My chicks came yesterday, WOO! I called the post office when it was getting late, and the clerk told me they put the chicks on the mail truck. Uh…Woo, still? That seemed a little weird, but okay. I knew the truck usually comes between four and five which means they probably spent most of the day on the truck, bump bump peep, assuming my mailman started in the morning. When he saw me on my front lawn waiting like some sad, desperate beagle or something, he honked and I ran over.

“Do you know what this is?” he said, holding a box of PEEP PEEP PEEP WE ARE COLD chicks sideways and waggling them at me.

“Yes!” I said, and thrust out my grabby paw for the box. I got them into the house as quickly as I could…and then… POP.

WHAT THE FUCKTACOS there were 25 birds in this box. I ordered ten pullets. I looked at the invoice. There was a menacing notice rubber stamped on it in red ink. “Males included for warmth, Thank you.”

Fifteen roosters. Fifteen of these orangey guys. Maybe one or two is mis-sexed and is a pullet by accident, but I very much doubt it. I offered to pay the extra fees to just have ten shipped. I said “PLZ NO ROOSTERS THEY ARE ILLEGALS HERE.”

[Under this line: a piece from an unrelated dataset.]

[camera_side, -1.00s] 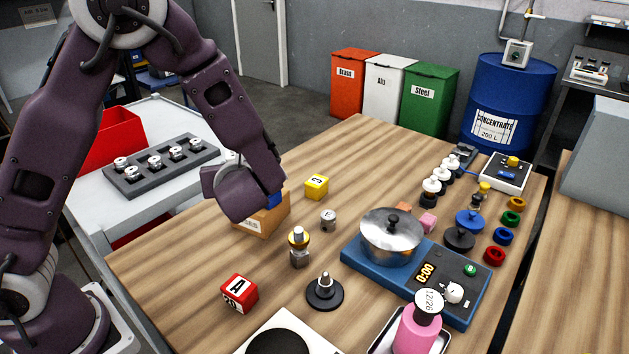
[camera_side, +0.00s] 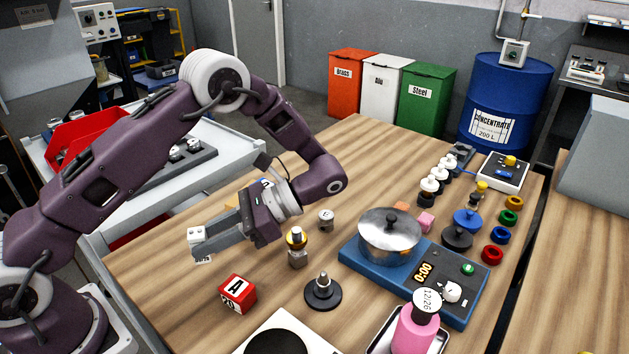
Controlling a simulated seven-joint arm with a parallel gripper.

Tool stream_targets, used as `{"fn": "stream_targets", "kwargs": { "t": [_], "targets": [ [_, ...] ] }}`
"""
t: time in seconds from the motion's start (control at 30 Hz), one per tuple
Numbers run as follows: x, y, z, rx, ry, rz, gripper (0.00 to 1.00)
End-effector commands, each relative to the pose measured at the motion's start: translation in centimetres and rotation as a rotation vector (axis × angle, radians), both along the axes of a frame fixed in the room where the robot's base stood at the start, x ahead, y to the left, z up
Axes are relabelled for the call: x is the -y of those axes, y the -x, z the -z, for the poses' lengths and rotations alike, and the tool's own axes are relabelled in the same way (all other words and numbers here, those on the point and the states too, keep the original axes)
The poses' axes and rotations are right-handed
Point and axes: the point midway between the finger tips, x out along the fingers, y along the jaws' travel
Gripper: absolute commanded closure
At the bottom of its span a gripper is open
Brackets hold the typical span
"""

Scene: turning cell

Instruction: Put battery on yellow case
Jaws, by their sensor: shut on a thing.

I’m going to need more brooders, more waterers, etc. And there will be lots of boys in the freezer in a few weeks, I think, especially when crowing kicks in. Is ordering exactly the sexed chickens you want such a smokin deal when they send you FIFTEEN BOYS, I ask you.

I have TOO MANY CHICKENS, Y’ALL.

Mère supervises while my sister holds her.

Strudel admires my naked neck pullet.

So, for the chickeny people who are interested, I got 4 easter eggers, because we love our Calliope so, a naked neck, a Rhode Island white, a black Jersey giant, an ancona, and a silver Kraienkoppe. You know I like to roll fancy. I also got an Australorp, which I had a couple of 4 million years ago, but you know what, she up and cacked it this morning. She was a weak one. Sad, though.

The girls were slightly appalled I put her in the yard waste bin, but my philosophy is that I had known her for less than a day, and she is made of chicken…which I often put in the yard waste bin. Nature is a cruel mistress and I’m her pimp.